The annihilation of that first wave of bombers was gratifying, though when a second wave of eight Bettys arrived, only five recently launched Wildcats had enough fuel left to make an attack. One of them was piloted by Lieutenant Edward “Butch” O’Hare and another by his wingman, Lieutenant Junior Grade Marion Dufilho. The other three were widely separated. Dufilho’s guns jammed almost at once so that O’Hare faced the challenge of fending off eight medium bombers virtually alone. The Bettys may have lacked armor, but they bristled with armament. Each plane had a machine gun in the nose, another in a blister on the top of the fuselage, two more in blisters on the sides, plus a 20 mm cannon in the tail. It took remarkable courage for one pilot to assail a formation of such planes; O’Hare had to know that as many as two dozen gunners would be aiming at him. However, unlike the Japanese, who were flying in formation, O’Hare had freedom to maneuver, and he began to pick off the Japanese bombers one by one. With only thirty to forty seconds’ worth of ammunition, he attacked the starboard plane first and then worked his way through the formation. “When one would start burning, I’d haul out and wait for it to get out of the way,” he said later. “Then I’d go in and get another one.” He shot down three bombers and badly crippled two more, continuing his attack until he had expended all his ammunition. He was credited with five kills and became the first official U.S. Navy ace of the Pacific war.
32
*

The three surviving Japanese planes dropped their bombs over the task force, scoring no hits, and then turned to head back to base—all but one. O’Hare had shot the engine off the left wing of Lieutenant Commander It
ō
Takuz
ō
’s command airplane, and the big bomber spiraled out of the formation, losing altitude quickly. Like Nakagawa, It
ō
ordered his pilot, Warrant Officer Watanabe Ch
ū
z
ō
, to crash into the American carrier. With only one engine, however, Watanabe could not hold his course. The
Lexington
turned hard to starboard, and the big Japanese bomber flew alongside for a few heart-stopping seconds before it splashed into the sea 1,500 yards off the port bow.
33

Butch O’Hare’s adventures for the day were not quite over. As he came in to land on the
Lexington
, low on fuel and out of ammunition, an overzealous young gunner on the carrier’s port quarter opened fire on him. O’Hare saw where the fire was coming from, but coolly continued to execute his landing. After he climbed out of the cockpit, he walked slowly back to the gun tub on the port quarter and, looking down at the machine gunner there, said to him: “Son, if you don’t stop shooting at me when I’ve got my wheels down, I’m going to have to report you to the gunnery officer.”
34

The F4F-3 Wildcat was the U.S. Navy’s principal carrier-based fighter in the spring of 1942. In this staged photograph, two of them are being flown by two of the Navy’s best fighter pilots: John S. “Jimmy” Thach flies F-1 in the foreground, and Edward “Butch” O’Hare flies F-13. (U.S. Naval Institute)
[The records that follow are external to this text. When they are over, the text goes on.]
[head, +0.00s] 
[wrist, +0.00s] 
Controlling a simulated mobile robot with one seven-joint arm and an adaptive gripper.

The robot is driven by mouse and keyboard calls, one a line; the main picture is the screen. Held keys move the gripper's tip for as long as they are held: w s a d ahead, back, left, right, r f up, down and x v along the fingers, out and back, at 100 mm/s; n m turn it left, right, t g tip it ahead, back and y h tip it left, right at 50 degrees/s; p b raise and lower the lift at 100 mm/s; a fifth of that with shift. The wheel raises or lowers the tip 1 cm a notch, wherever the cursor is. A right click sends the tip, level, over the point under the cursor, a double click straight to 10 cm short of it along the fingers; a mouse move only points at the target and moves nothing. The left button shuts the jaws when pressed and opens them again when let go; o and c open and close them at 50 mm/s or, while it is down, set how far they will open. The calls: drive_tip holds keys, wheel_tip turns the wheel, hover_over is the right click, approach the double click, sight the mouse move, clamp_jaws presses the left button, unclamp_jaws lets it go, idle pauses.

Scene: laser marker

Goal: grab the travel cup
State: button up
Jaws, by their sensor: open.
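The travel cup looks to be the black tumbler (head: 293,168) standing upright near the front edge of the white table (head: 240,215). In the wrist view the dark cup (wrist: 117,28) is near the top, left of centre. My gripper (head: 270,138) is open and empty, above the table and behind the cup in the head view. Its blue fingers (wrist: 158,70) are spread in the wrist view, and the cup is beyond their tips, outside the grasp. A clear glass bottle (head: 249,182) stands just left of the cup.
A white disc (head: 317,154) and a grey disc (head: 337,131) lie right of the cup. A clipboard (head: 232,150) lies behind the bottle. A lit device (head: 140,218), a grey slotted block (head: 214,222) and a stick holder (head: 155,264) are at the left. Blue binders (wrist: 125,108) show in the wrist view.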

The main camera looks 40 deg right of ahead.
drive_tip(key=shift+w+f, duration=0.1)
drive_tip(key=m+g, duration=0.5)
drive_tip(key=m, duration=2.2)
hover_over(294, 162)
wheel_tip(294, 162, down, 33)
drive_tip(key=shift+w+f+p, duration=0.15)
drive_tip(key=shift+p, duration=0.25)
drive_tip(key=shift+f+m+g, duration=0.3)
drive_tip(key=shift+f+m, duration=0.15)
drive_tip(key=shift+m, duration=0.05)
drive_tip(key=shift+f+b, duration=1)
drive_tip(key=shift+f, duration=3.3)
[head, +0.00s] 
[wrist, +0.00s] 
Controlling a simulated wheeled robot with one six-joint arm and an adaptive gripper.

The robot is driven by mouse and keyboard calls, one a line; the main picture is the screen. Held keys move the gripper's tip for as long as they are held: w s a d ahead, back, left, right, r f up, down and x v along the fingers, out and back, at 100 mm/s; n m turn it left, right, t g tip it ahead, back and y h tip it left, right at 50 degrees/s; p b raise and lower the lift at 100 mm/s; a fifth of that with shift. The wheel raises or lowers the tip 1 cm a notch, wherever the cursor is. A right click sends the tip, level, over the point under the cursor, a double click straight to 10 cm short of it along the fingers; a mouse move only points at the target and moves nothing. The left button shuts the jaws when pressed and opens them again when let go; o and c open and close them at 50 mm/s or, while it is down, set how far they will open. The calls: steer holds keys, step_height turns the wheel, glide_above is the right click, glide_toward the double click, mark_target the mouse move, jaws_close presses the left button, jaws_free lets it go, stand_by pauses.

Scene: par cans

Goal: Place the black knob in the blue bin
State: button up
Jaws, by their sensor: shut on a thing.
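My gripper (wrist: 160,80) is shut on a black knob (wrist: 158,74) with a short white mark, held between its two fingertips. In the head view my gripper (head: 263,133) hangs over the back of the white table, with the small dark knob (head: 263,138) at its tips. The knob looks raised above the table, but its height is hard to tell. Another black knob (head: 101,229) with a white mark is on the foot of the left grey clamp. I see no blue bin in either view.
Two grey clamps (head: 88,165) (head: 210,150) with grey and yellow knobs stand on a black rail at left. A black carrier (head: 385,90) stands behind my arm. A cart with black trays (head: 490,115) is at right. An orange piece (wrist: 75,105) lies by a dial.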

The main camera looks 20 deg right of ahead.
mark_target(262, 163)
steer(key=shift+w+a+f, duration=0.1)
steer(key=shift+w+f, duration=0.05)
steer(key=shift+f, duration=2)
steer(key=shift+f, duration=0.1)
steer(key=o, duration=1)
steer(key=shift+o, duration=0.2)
When it was over, fifteen of the seventeen Japanese planes had been destroyed. The
Lexington
pilots celebrated their victory with such enthusiasm that Brown had to remind them that this was not a football game. Nonetheless, the successful defense of the task force on February 20 dramatically boosted the morale of the pilots, especially the Wildcat pilots of Jimmy Thach’s VF-3. The Japanese bombers had proved remarkably vulnerable, and the Americans took to calling the Bettys “flying Zippos,” after the famous cigarette lighter whose advertising slogan was that it lit up the first time, every time. The Americans lost only two Wildcats and one pilot, Ensign J. Woodrow Wilson, killed when a 20 mm shell hit his cockpit.

The air battle on February 20 had deprived Rabaul of all but three of its attack bombers (the two that managed to return and one that had been unable to make the sortie), yet it was less than a complete American victory, given that the original target had been the Japanese shipping at Rabaul. Some members of Nimitz’s staff questioned Brown’s decision to retire. After all, the virtual destruction of Rabaul’s air arm suggested that he could have operated there with at least as much impunity as Halsey had off the Marshalls. Brown’s explanation of an “acute fuel shortage” struck some as curious, since careful planning had gone into meeting the fuel needs of the task force. Nimitz gave his task-force commander the benefit of the doubt, but he was concerned when Brown reported, “Unless it is intended we return [to] Pearl, it will be necessary [to] proceed to Sydney.” Neither Nimitz nor King wanted any of the American carrier groups to begin operating out of Australia for fear that once they were there, the Australian authorities would never let them go. Though he said nothing at the time, all this may have left Nimitz with nagging uncertainties about the suitability of “Shaky” Brown for aggressive carrier operations.
35

Halsey’s raid on Wake Island took place four days later. By now the
Enterprise
task force had a new numerical designation. When Halsey received his orders for the mission, he noticed that his command had been redesignated
Task Force 13, and—even worse—that it was to sail on February 13, which happened to be a Friday. Halsey insisted that both numbers be changed. He may have meant it as a joke. Nonetheless he waited until Valentine’s Day before departing for Wake, doing so in command of what was now labeled Task Force 16, the designation it would carry into the Battle of Midway.
36

On February 24, bombers from the
Enterprise
attacked Wake from the north while the heavy cruisers of Halsey’s escort group—
Northampton
and
Salt Lake City
under Rear Admiral Raymond Spruance—shelled it from the south. The results were indecisive; the Americans inflicted some minor damage on the Japanese base while losing three planes. Afterward, Task Force 16 continued west all the way to Marcus Island, only a thousand miles from Tokyo, to conduct another raid. That attack, deep inside the Japanese defense perimeter, took the defenders completely by surprise. The American planes had a strong tailwind and arrived over the target before sunup. In the pitch darkness, the tracers of the Japanese ground fire looked to one pilot like “a string of oranges following me out in a gentle curve.” Though the raid inflicted only minor damage, it caused considerable concern in Tokyo, and even led authorities there to order a blackout of the capital. Compared with the triumphs of the Kid
ō
Butai throughout South Asia and on the north coast of Australia, these American counterattacks were little more than nuisance raids, but they did gain the attention of the Imperial General Staff, and, equally important, they provided America’s young brown-shoe aviators with both confidence and invaluable experience.